Data items:
..........
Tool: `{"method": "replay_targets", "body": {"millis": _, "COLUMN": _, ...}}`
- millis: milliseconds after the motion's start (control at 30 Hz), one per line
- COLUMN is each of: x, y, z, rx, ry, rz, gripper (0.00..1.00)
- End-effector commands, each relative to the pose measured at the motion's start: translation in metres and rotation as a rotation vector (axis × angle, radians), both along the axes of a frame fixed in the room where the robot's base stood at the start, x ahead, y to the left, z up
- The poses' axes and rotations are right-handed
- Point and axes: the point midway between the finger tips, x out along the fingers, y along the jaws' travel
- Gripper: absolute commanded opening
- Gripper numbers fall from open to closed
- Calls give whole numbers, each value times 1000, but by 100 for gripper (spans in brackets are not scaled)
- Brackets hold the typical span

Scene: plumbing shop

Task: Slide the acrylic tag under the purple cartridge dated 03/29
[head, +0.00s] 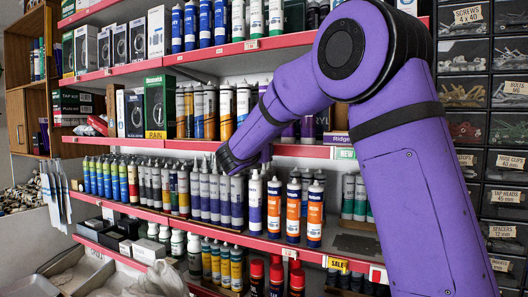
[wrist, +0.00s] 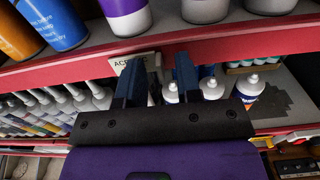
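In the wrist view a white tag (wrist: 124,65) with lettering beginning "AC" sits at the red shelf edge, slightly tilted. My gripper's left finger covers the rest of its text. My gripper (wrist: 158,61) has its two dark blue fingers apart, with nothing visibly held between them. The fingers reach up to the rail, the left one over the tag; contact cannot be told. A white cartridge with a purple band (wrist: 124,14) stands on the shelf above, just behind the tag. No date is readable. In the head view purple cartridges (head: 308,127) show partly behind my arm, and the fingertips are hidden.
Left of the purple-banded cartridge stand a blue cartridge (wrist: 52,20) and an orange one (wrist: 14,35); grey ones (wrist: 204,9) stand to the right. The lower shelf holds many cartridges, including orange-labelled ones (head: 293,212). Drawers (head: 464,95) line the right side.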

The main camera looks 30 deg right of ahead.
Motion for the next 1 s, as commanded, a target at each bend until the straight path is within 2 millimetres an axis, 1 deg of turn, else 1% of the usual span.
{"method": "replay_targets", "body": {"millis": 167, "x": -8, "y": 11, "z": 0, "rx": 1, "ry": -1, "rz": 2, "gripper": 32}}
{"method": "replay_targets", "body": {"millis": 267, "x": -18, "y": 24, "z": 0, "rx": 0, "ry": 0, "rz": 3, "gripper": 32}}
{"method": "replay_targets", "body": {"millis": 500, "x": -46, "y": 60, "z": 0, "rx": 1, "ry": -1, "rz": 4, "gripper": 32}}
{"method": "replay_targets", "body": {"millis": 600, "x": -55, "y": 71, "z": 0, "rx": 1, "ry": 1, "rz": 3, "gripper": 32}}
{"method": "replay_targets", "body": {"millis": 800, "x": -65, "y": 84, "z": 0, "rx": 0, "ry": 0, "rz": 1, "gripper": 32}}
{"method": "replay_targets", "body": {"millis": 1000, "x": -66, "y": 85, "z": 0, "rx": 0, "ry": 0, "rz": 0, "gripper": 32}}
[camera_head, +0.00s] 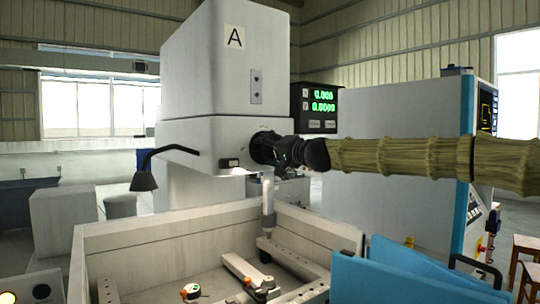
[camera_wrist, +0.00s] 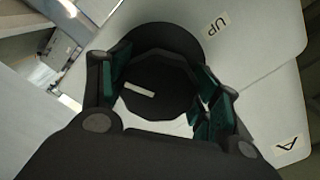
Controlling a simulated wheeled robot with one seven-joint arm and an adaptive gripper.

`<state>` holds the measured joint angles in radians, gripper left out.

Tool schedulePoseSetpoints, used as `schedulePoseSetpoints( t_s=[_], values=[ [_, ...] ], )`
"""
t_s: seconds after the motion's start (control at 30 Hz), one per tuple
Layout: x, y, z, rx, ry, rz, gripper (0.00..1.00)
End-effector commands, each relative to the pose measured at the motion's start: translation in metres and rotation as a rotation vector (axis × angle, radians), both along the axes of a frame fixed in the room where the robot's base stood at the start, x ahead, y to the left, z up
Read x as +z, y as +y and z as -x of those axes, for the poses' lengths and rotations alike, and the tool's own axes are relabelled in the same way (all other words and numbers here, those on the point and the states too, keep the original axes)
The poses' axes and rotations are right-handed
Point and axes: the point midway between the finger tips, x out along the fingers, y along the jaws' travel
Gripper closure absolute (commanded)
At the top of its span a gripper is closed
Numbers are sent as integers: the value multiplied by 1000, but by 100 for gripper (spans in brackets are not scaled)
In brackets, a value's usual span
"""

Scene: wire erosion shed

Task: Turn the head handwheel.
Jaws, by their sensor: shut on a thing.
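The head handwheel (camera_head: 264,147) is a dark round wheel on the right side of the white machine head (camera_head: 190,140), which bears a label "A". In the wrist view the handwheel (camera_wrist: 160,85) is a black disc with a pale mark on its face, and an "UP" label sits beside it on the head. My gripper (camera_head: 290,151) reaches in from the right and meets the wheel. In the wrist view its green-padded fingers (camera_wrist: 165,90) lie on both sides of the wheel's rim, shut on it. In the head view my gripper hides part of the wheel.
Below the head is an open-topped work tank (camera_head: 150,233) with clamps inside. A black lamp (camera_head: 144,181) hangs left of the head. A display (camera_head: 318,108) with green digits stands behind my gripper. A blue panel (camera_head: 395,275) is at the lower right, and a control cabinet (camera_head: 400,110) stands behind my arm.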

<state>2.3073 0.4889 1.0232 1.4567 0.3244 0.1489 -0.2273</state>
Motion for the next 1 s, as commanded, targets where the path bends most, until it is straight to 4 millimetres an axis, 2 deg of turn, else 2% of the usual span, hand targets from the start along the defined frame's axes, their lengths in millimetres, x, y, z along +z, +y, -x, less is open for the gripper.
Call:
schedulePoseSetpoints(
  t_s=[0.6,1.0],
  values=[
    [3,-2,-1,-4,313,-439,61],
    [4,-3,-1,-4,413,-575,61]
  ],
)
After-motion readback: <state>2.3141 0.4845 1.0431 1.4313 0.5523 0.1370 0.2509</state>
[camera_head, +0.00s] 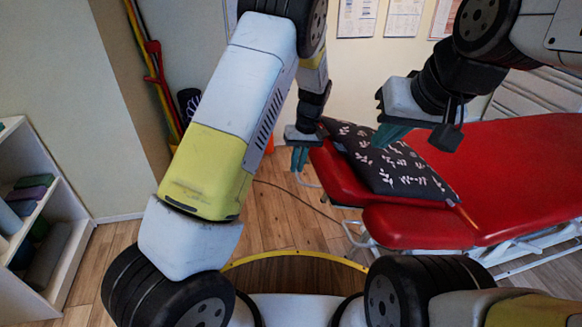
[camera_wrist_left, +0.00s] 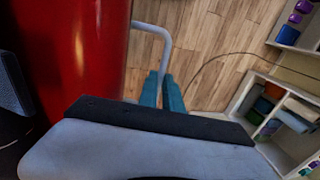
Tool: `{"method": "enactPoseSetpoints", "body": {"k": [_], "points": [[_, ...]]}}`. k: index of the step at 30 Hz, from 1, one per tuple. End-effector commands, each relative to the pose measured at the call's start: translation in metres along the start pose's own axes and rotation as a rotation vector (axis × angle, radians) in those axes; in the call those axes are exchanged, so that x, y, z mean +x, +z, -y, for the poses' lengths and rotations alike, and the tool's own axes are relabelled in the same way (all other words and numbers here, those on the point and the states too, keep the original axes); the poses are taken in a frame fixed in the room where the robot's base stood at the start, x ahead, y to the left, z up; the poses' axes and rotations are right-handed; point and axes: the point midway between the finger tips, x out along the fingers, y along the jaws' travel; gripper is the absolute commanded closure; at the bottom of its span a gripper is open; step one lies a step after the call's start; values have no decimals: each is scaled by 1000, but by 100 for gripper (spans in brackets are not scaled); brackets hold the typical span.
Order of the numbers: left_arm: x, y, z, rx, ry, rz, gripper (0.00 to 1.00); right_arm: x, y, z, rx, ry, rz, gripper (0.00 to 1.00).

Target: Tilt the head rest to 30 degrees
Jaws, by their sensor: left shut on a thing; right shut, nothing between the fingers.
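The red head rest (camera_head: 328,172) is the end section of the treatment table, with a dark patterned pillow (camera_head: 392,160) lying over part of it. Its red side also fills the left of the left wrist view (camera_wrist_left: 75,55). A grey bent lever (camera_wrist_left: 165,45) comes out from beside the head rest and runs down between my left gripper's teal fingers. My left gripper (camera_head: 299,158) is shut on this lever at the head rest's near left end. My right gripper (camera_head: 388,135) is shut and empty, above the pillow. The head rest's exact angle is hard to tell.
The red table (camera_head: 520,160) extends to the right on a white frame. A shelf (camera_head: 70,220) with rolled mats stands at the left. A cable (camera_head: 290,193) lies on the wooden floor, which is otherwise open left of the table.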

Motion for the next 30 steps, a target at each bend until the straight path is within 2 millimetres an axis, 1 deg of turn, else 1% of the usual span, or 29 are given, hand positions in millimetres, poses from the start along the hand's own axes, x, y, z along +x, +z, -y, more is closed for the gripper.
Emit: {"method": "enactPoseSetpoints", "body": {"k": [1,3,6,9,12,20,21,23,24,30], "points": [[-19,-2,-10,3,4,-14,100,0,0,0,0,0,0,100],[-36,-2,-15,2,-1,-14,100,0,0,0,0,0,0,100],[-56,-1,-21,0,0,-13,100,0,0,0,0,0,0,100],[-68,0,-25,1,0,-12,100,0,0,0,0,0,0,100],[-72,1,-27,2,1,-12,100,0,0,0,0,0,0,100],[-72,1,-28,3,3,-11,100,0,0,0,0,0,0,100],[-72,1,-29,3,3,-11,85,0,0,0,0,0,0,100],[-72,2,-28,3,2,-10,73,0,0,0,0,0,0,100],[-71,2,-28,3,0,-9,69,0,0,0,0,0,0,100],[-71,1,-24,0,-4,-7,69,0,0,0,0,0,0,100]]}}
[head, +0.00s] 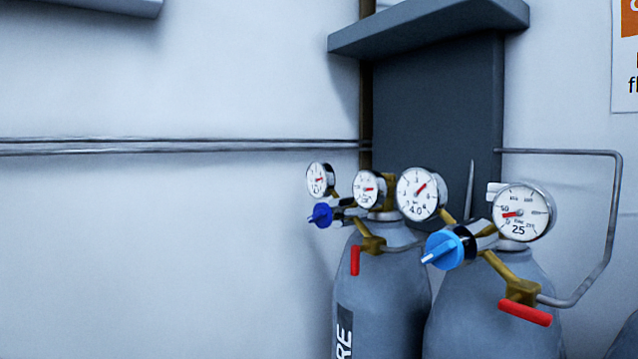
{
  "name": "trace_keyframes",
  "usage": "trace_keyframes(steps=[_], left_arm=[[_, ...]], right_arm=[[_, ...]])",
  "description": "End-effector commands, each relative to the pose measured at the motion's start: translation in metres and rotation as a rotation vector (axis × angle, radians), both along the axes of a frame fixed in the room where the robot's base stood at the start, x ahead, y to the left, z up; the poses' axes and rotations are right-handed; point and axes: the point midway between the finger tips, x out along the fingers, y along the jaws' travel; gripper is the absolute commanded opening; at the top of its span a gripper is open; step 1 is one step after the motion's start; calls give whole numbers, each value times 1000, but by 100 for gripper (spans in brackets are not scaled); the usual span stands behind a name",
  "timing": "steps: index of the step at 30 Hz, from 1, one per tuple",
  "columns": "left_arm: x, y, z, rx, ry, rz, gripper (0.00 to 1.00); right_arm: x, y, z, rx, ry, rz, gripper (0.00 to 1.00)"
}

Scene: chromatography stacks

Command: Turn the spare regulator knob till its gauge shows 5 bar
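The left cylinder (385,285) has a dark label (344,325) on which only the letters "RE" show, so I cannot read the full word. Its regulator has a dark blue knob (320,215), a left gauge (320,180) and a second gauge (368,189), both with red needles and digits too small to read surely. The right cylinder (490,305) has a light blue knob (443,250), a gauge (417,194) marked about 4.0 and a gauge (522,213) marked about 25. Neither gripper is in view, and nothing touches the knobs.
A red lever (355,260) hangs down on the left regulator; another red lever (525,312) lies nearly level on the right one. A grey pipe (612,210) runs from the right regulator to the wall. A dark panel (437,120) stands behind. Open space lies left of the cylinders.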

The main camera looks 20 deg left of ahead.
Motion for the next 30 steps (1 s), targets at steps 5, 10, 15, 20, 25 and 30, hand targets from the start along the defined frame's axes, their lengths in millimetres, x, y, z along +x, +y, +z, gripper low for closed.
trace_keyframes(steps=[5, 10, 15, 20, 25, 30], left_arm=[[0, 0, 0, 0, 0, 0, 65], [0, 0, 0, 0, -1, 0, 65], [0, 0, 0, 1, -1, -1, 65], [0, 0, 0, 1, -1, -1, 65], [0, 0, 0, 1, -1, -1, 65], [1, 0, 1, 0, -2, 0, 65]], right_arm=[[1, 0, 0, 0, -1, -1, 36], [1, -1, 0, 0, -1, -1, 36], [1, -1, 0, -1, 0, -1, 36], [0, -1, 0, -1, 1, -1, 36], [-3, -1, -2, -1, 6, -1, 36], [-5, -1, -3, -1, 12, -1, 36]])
..........
- _TO DO_:
Return each line among the entries that holds the word "main".

- _RESULT_:
The main camera looks 30 deg right of ahead.
The main camera looks 20 deg left of ahead.

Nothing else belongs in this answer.